WHAT YOU NEED TO DO>
Omit all pictures, then retype exactly the lines from the one that contains "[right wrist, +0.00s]" through the end of the listing.

Robot state and action records
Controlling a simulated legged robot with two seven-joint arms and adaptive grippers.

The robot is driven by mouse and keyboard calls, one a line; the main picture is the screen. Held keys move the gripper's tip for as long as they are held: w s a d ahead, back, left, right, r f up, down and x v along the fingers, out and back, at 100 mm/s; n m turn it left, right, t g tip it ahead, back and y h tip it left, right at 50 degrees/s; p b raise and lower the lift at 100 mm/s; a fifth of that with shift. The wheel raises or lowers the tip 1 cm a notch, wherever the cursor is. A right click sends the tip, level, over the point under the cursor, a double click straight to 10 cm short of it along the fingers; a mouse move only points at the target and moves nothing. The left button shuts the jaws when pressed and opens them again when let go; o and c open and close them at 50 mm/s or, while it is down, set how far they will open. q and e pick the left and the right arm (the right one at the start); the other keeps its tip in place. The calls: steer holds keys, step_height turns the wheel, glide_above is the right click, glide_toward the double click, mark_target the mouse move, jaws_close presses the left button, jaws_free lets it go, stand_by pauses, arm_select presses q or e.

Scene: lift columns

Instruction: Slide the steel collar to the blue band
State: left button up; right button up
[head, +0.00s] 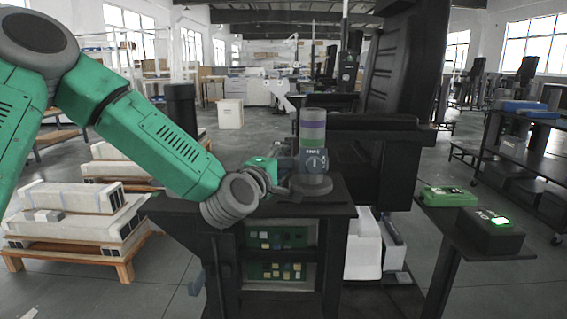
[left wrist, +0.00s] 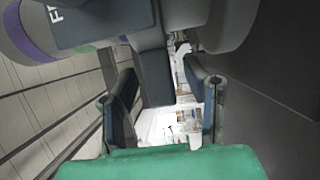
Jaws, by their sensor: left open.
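An upright grey column (head: 314,131) stands on a round base on the dark bench, with a violet-blue band (head: 312,117) near its top. A dark blue-grey collar (head: 313,161) with white lettering sits around the column, below the band. In the left wrist view the collar (left wrist: 100,18) fills the upper part, with the violet band (left wrist: 28,35) and a thin green strip beside it. My left gripper (head: 284,184) is open, beside the collar's lower left. In the left wrist view a dark block reaches down toward the space between its fingers (left wrist: 165,92); contact cannot be told. My right gripper is out of view.
The dark bench (head: 335,192) has shelves of coloured parts below. At right, a stand carries a green box (head: 447,196) and a black box (head: 490,231) with a lit green button. A large black machine stands behind the column. Pallets (head: 75,243) lie at left.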

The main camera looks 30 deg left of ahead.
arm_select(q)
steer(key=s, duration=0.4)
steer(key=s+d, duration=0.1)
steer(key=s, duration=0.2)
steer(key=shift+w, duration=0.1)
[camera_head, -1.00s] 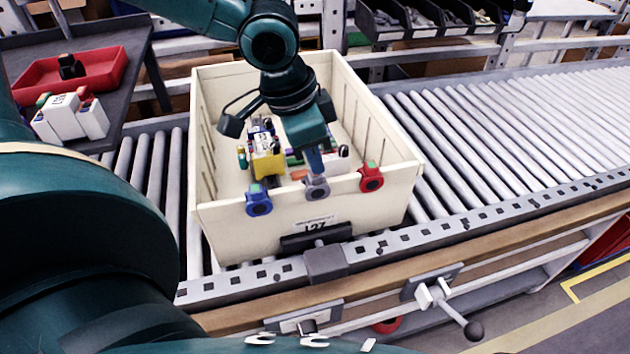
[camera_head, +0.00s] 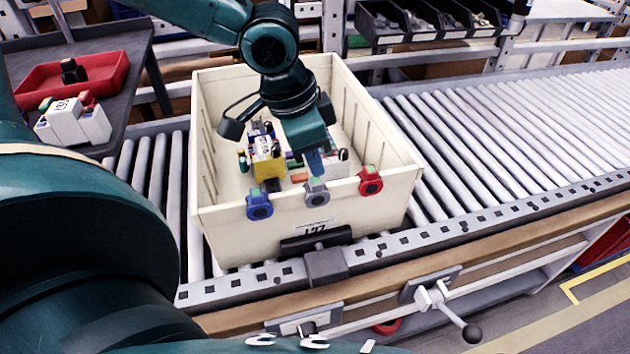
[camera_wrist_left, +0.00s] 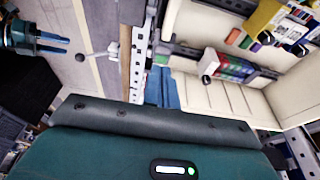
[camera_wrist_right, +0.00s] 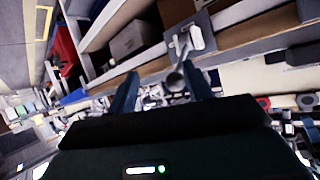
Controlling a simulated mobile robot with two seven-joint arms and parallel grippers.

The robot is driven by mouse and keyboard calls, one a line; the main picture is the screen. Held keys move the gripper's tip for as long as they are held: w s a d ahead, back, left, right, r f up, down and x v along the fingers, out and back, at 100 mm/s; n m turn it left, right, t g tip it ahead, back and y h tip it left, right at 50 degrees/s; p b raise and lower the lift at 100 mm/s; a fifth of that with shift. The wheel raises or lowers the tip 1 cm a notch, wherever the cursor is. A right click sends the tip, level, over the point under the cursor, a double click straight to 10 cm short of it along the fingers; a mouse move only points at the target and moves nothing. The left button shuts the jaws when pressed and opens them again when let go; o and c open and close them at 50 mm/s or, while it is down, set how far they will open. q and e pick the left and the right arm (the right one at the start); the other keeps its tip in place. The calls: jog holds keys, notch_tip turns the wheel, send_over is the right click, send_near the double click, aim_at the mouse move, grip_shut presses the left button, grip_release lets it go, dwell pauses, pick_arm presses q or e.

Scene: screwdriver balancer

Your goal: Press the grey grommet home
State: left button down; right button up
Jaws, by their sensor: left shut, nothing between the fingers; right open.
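The grey grommet (camera_head: 316,192) sits at the front rim of the cream bin (camera_head: 233,235), between a blue grommet (camera_head: 259,206) and a red grommet (camera_head: 371,182). A bit of green shows on its top. My left gripper (camera_head: 314,165) is shut and empty, pointing down just above and behind the grey grommet. I cannot tell whether its tips touch it. In the left wrist view its closed blue fingers (camera_wrist_left: 162,90) hide the grey grommet. My right gripper (camera_wrist_right: 162,90) is open and empty, its fingers spread in the right wrist view, away from the bin.
The bin holds a yellow item (camera_head: 267,165) and several small coloured parts. It stands on a roller conveyor (camera_head: 500,125), which is clear to the right. A lever (camera_head: 452,312) sticks out in front.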

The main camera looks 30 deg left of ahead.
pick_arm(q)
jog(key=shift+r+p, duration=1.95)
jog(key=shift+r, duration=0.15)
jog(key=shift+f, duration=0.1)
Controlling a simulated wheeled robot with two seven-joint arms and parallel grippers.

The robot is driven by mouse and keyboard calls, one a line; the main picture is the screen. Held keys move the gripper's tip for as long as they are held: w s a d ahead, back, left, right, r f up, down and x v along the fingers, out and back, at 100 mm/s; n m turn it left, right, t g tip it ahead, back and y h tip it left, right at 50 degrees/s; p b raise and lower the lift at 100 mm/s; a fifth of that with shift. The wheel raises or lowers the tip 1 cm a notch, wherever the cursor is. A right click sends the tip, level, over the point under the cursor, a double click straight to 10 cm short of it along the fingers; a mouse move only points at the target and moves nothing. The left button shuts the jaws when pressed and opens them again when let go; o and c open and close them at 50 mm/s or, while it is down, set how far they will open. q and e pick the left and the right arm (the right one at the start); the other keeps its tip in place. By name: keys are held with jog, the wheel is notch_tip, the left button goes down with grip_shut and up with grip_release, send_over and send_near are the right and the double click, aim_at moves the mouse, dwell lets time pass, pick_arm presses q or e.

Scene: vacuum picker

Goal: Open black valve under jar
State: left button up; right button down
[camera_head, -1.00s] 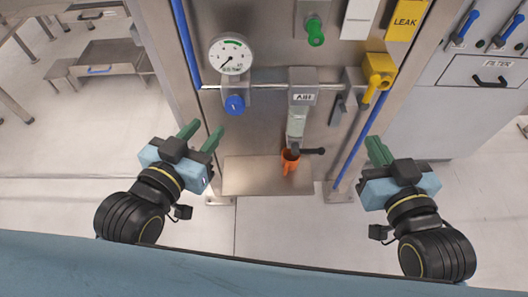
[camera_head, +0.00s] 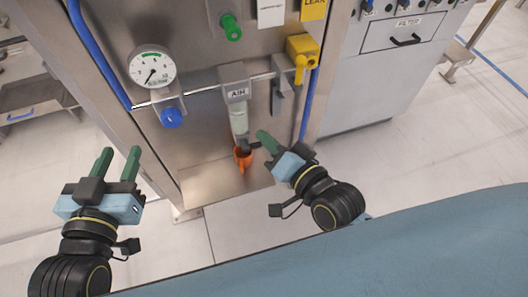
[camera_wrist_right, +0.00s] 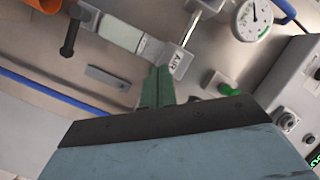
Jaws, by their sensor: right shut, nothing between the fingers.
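The clear jar (camera_head: 238,121) hangs under the grey AIR block (camera_head: 235,88) on the panel. The black valve (camera_head: 254,146) is at the jar's bottom, its handle sticking out to the right; in the right wrist view the handle (camera_wrist_right: 70,38) is seen beside the jar (camera_wrist_right: 119,32). An orange cup (camera_head: 243,160) is below the valve. My right gripper (camera_head: 265,138) is shut and empty, its fingertips close to the handle's end in the head view; the wrist view shows the fingers (camera_wrist_right: 157,88) apart from the handle. My left gripper (camera_head: 119,162) is open and empty, away to the left.
A gauge (camera_head: 153,68) and blue knob (camera_head: 171,117) are left of the jar. A yellow valve (camera_head: 302,52) and a grey lever (camera_head: 280,95) are to its right. A blue pipe (camera_head: 311,95) runs along the panel's right side. The steel shelf (camera_head: 207,184) is below.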

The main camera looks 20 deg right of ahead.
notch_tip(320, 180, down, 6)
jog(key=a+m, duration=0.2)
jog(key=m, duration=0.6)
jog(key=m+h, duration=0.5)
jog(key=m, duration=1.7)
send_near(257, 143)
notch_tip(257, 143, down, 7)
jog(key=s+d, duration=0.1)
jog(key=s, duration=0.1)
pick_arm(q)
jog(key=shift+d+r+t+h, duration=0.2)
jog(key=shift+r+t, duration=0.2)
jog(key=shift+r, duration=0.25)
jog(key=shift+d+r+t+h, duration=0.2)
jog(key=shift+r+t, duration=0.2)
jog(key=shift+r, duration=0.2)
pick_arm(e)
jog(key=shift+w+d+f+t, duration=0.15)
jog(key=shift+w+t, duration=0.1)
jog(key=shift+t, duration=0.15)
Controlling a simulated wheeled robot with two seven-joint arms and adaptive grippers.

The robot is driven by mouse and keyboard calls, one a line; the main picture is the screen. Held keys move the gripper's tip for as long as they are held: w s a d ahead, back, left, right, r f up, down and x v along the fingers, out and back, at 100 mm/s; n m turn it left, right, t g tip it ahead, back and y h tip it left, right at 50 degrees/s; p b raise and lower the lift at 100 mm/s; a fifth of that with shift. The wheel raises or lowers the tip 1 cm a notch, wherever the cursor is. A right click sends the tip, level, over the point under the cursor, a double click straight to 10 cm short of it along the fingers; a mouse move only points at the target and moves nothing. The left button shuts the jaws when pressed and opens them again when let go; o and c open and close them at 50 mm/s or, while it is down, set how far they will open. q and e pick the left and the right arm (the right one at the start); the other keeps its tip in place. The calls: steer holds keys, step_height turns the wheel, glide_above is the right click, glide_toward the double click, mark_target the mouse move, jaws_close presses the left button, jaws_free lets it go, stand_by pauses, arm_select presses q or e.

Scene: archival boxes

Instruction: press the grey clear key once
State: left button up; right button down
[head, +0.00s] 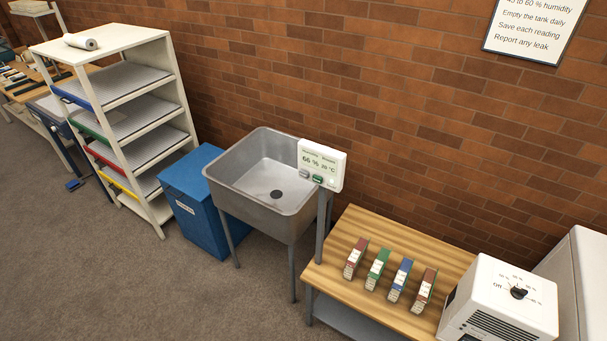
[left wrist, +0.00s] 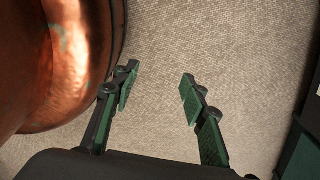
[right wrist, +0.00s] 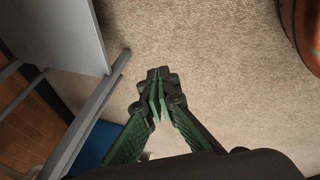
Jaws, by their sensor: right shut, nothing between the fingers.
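A white display unit (head: 325,158) stands on a post at the right rim of the sink. Its screen reads 66 % and a temperature. Below the screen, a small grey key (head: 304,174) sits left of a green key (head: 318,179). Neither gripper shows in the head view. My left gripper (left wrist: 158,82) is open and empty above the carpet. My right gripper (right wrist: 157,82) is shut and empty above the carpet, with grey metal legs and panels to its left. The keys do not show in either wrist view.
A metal sink (head: 232,188) stands beside a blue bin (head: 188,200). A wooden bench (head: 337,270) holds several small boxes, with a white dial appliance (head: 500,300) at its right. A white shelf rack (head: 150,110) stands left. Carpet in front is clear.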

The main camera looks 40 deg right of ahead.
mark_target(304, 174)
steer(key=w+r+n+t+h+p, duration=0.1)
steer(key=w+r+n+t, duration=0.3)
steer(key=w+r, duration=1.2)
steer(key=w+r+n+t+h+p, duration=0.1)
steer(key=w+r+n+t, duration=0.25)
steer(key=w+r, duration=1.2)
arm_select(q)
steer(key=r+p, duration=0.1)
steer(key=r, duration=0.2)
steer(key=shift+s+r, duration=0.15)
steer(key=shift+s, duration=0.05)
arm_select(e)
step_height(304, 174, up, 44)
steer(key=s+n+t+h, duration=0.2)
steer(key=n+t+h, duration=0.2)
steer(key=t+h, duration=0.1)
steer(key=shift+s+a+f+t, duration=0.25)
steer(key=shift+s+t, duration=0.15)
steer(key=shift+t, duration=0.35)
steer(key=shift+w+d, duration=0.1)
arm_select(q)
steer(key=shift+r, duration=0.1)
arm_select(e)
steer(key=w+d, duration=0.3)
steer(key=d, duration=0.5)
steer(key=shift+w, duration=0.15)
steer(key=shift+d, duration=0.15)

OUTPUT FOR THIS EXERCISE>
[right wrist, +0.00s] 
Jaws, by their sensor: right shut, nothing between the fingers.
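A white display unit (head: 325,158) stands on a post at the right rim of the sink. Its screen reads 66 % and a temperature. Below the screen, a small grey key (head: 304,174) sits left of a green key (head: 318,179). Neither gripper shows in the head view. My left gripper (left wrist: 158,82) is open and empty above the carpet. My right gripper (right wrist: 157,82) is shut and empty above the carpet, with grey metal legs and panels to its left. The keys do not show in either wrist view.
A metal sink (head: 232,188) stands beside a blue bin (head: 188,200). A wooden bench (head: 337,270) holds several small boxes, with a white dial appliance (head: 500,300) at its right. A white shelf rack (head: 150,110) stands left. Carpet in front is clear.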

The main camera looks 40 deg right of ahead.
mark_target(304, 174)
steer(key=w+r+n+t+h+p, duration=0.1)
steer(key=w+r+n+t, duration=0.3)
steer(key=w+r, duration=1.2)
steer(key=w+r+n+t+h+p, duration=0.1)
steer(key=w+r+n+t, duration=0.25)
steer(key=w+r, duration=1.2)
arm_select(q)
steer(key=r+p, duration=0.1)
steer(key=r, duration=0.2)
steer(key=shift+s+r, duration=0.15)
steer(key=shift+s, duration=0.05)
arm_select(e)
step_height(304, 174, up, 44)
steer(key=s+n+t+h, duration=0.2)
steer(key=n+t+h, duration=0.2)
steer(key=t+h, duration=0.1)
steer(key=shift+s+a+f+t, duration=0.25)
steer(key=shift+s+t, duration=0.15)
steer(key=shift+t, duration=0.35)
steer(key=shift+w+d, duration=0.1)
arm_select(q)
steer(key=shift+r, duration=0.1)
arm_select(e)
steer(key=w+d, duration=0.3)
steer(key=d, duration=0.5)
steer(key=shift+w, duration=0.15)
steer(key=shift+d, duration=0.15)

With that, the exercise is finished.